## Directive
Listed below are entries; give the number of lines among them that include "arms", and only that number.
* START Material for this task *
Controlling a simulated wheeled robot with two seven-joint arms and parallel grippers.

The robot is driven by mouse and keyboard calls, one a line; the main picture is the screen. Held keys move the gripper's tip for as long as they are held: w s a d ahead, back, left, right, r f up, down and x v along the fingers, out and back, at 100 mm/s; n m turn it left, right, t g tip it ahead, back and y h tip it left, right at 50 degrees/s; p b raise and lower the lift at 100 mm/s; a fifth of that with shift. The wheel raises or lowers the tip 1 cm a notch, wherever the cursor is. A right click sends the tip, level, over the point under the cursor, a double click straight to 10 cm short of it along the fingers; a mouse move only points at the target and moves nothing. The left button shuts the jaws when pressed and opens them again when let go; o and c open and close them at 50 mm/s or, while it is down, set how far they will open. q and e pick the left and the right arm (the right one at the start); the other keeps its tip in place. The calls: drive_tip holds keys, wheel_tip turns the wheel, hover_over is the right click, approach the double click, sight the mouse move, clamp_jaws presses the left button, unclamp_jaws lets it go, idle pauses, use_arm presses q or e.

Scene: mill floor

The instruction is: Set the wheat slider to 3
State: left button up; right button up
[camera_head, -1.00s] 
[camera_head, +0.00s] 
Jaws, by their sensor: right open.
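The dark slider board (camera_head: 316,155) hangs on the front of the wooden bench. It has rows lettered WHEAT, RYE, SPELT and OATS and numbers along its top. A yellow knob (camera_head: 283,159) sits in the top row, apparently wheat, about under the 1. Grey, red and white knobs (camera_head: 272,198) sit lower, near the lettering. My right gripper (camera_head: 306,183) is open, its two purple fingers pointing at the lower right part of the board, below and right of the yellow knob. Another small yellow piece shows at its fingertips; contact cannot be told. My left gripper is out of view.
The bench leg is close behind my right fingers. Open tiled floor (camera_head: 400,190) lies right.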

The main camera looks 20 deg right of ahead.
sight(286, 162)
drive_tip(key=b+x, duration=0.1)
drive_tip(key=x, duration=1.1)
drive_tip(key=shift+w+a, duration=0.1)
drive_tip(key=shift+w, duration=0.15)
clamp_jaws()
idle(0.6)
* END Material for this task *
* START Material for this task *
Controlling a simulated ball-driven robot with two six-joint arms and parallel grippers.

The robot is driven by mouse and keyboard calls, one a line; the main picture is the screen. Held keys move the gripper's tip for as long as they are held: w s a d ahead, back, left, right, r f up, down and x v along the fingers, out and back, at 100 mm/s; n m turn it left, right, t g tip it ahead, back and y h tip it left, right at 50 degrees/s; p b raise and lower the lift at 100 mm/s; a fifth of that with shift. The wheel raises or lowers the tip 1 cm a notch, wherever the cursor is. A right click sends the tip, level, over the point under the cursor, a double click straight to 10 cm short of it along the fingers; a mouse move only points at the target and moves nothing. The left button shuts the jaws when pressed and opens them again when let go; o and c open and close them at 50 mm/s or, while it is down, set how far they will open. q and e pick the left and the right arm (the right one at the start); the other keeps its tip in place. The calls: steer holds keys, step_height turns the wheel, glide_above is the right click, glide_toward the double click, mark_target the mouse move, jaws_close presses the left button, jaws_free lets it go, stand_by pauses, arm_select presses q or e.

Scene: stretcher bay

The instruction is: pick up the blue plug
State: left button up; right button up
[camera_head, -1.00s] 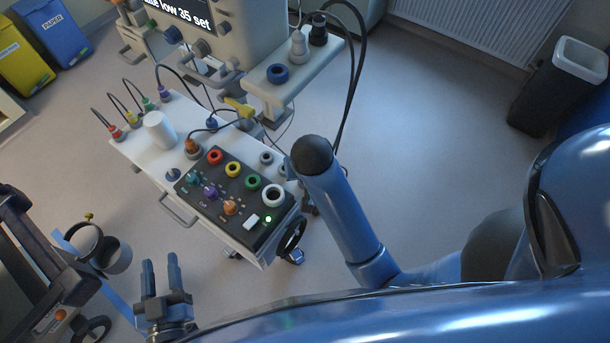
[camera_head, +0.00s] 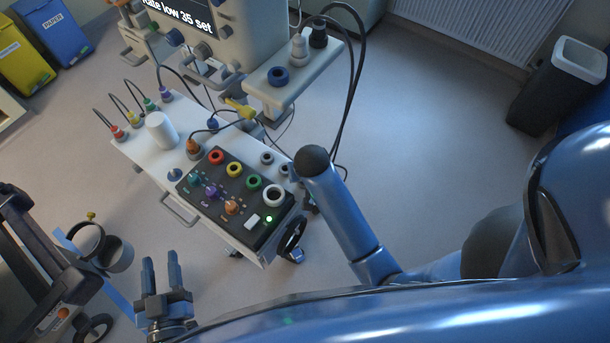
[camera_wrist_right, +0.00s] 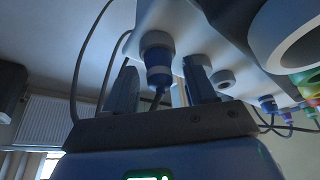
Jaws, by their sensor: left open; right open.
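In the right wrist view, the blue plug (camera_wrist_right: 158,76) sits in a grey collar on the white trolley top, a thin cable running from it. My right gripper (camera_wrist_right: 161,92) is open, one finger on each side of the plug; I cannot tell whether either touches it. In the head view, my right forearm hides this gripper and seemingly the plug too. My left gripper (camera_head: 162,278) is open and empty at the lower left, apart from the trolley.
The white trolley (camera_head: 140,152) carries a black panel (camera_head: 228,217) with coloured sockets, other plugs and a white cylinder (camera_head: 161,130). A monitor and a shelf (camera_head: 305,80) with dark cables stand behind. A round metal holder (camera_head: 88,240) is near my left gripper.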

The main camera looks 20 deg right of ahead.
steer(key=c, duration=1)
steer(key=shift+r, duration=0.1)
* END Material for this task *
## Written answer
2